## Instructions for the task
Extract the lines between the ones holding "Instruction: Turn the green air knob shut" and "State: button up", inclusive, exactly as written and nothing more.

## Given material
>> start
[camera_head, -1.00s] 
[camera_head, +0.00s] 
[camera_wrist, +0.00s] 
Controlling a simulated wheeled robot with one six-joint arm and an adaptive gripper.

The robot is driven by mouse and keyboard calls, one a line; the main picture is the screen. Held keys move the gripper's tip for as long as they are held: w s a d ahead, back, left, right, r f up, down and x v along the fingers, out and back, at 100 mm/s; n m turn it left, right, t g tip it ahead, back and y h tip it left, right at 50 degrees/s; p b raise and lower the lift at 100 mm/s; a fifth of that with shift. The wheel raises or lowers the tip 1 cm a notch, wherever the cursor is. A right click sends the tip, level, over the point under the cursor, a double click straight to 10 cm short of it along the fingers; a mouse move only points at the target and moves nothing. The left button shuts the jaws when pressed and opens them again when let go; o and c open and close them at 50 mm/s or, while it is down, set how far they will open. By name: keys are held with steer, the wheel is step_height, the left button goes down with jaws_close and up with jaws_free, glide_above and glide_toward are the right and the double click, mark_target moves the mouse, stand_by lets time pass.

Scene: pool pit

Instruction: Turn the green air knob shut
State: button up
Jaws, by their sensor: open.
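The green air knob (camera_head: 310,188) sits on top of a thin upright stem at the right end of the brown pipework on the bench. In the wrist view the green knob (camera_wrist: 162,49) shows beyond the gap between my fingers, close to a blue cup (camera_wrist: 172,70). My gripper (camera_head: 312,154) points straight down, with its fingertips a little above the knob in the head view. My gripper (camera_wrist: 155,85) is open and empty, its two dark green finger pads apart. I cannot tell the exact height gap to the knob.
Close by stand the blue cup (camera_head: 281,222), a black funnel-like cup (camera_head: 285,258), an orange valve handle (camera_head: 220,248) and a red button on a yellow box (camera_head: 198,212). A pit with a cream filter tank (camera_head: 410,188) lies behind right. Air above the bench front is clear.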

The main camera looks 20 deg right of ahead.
>> end
## Solution
Instruction: Turn the green air knob shut
State: button up

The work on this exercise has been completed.